Categoria: Violência Policial

  • Memórias do Cárcere na Ditadura Temer

    Memórias do Cárcere na Ditadura Temer

     

    Sérgio Andrade e Deborah Fabri perderam um olho. Fernando Fernandes perdeu um dente. Tive a sorte de não perder mais do que minha câmera. Cobria o quarto ato “Fora Temer” em São Paulo, pelos Jornalistas Livres, desde a concentração em frente ao MASP. Força policial maciça, a postos em cada esquina das transversais de lado a lado e em frente ao museu, helicóptero no ar. Força policial não apenas desproporcional ao número de manifestantes (sou de humanas, basta dizer que estes ocupavam quase toda a extensão do quarteirão) como completamente desorganizada. Ou propositalmente. Manifestantes eram orientados a seguir por determinado caminho e se deparavam com uma barreira policial pronta pra atacar. O jornalista foi se informar. “Não recebemos ordem nenhuma”. Entrou em cena o advogado.

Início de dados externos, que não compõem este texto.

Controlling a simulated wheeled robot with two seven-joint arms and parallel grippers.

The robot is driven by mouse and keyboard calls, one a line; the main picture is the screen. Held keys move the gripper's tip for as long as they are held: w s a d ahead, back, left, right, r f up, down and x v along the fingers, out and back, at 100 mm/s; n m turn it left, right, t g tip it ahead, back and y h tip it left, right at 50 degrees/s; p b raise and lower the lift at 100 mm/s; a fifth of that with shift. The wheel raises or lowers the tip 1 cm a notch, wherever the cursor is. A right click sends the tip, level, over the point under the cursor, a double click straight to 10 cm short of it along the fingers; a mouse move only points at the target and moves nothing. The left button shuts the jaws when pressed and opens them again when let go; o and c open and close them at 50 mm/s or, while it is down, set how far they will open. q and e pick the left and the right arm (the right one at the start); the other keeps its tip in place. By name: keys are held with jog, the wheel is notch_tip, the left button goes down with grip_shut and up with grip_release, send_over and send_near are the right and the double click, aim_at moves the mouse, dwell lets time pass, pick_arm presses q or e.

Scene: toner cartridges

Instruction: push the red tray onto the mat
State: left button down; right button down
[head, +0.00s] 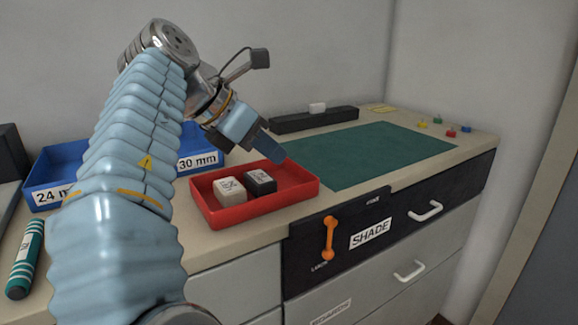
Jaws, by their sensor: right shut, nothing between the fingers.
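The red tray (262,213) sits on the worktop just left of the green mat (372,152). Its right end is close to the mat's left edge; I cannot tell whether they touch. A white block (230,190) and a black block (260,182), both labelled, are in the tray. My right gripper (275,153) is shut and empty, with its tips pointing down at the tray's far right corner. I cannot tell whether they touch the rim. My left gripper is not in view.
Blue bins (48,187) labelled 24 and 30 mm stand at left, partly behind my arm. A green cylinder (26,258) lies front left. A black bar (312,119) lies behind the mat, and several coloured pegs (451,133) stand right of it. The mat is clear.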

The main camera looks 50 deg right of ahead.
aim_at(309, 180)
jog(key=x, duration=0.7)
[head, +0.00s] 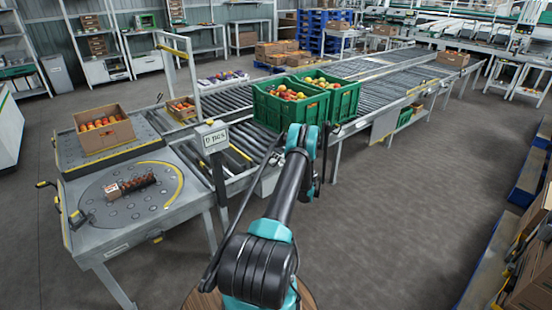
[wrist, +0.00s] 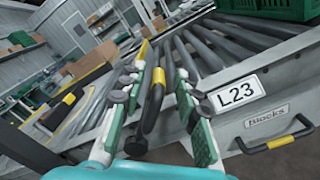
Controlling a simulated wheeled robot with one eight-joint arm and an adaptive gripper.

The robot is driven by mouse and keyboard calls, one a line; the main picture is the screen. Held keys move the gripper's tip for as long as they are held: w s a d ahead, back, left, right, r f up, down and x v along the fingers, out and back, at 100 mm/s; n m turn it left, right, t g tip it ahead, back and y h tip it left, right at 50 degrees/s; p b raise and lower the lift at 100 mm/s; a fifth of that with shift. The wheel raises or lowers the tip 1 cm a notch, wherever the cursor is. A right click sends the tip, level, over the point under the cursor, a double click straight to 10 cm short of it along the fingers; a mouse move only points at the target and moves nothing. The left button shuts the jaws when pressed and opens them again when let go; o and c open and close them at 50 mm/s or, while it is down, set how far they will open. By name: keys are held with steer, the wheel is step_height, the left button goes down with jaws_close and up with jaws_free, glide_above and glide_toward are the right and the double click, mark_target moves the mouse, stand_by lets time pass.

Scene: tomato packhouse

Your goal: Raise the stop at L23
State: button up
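The L23 plate (wrist: 237,92) is a white label on the side rail of the roller conveyor in the wrist view. Left of it stands a black bent lever with a yellow band (wrist: 153,100), which looks like the stop at L23. My gripper (wrist: 157,72) is open, with one finger on each side of the lever. A gap shows beside the lever, and I cannot tell whether either finger touches it. In the head view my arm reaches to the conveyor's near edge and hides the lever and most of my gripper.
Green crates of tomatoes (head: 290,107) stand on the rollers just beyond my arm. A "9 pcs" sign (head: 212,137) is on a post to the left. Below the plate is a "Blocks" drawer with a black and yellow handle (wrist: 276,141).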

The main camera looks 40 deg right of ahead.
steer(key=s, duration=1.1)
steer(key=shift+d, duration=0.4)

    Com OAB recém-reativada, por há muito já temer o pior, tentava intervir sempre que a chapa esquentava, questionando majores, tenentes, soldados, os próprios manifestantes (em sua maioria jovens e adolescentes). Assim acompanhei o ato até a 9 de Julho: ora imprensa, ora direitos humanos. Encontrava-me entre o batalhão e o povo no momento em que um dos manifestantes soltou um rojão pro alto e de imediato a PM respondeu como de hábito descomedida com balas de borracha e bombas de gás.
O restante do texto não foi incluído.